▶ SHORT EXERCISE
Each line below should be retyped exactly, with no pictures.

▶ DATASET EXCERPT
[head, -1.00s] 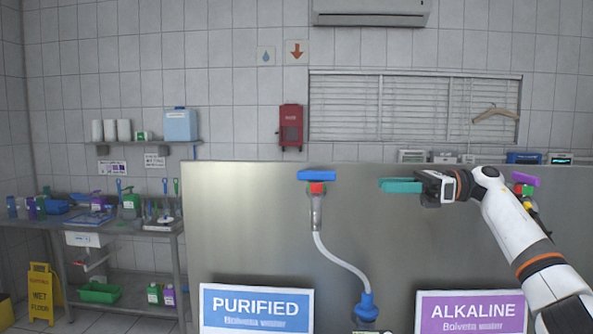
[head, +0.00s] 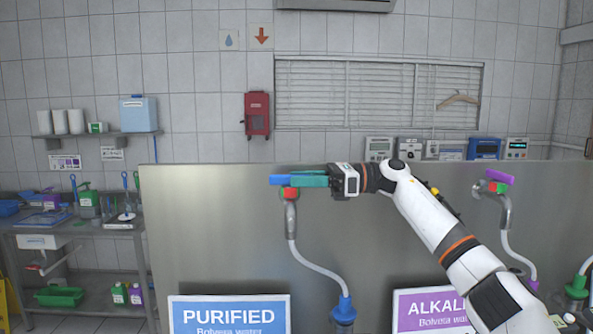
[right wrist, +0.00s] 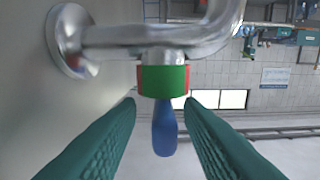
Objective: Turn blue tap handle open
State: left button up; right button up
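The blue tap handle (head: 276,180) sits on top of the PURIFIED tap (head: 291,208), above a red part. It lies roughly level and points sideways along the steel panel. My right gripper (head: 304,180) has its teal fingers at the handle from the right and covers part of it. In the right wrist view the blue handle (right wrist: 164,132) lies between the two fingers of my right gripper (right wrist: 160,108), which are open with a gap on each side. A green and red collar (right wrist: 164,80) sits between the handle and the chrome pipe. My left gripper is out of view.
The steel panel (head: 210,225) stands behind the taps. A purple-handled tap (head: 498,180) is to the right, past my right arm. The space left of the blue handle is clear.

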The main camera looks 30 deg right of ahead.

▶ RESPONSE TO THE TASK
[head, -1.00s] 
[head, +0.00s] 
[right wrist, +0.00s] 
Objective: Turn blue tap handle open
State: left button up; right button up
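The blue tap handle (head: 276,180) sits on top of the PURIFIED tap (head: 291,208), above a red part. It lies roughly level and points sideways along the steel panel. My right gripper (head: 304,180) has its teal fingers at the handle from the right and covers part of it. In the right wrist view the blue handle (right wrist: 164,132) lies between the two fingers of my right gripper (right wrist: 160,108), which are open with a gap on each side. A green and red collar (right wrist: 164,80) sits between the handle and the chrome pipe. My left gripper is out of view.
The steel panel (head: 210,225) stands behind the taps. A purple-handled tap (head: 498,180) is to the right, past my right arm. The space left of the blue handle is clear.

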The main camera looks 30 deg right of ahead.

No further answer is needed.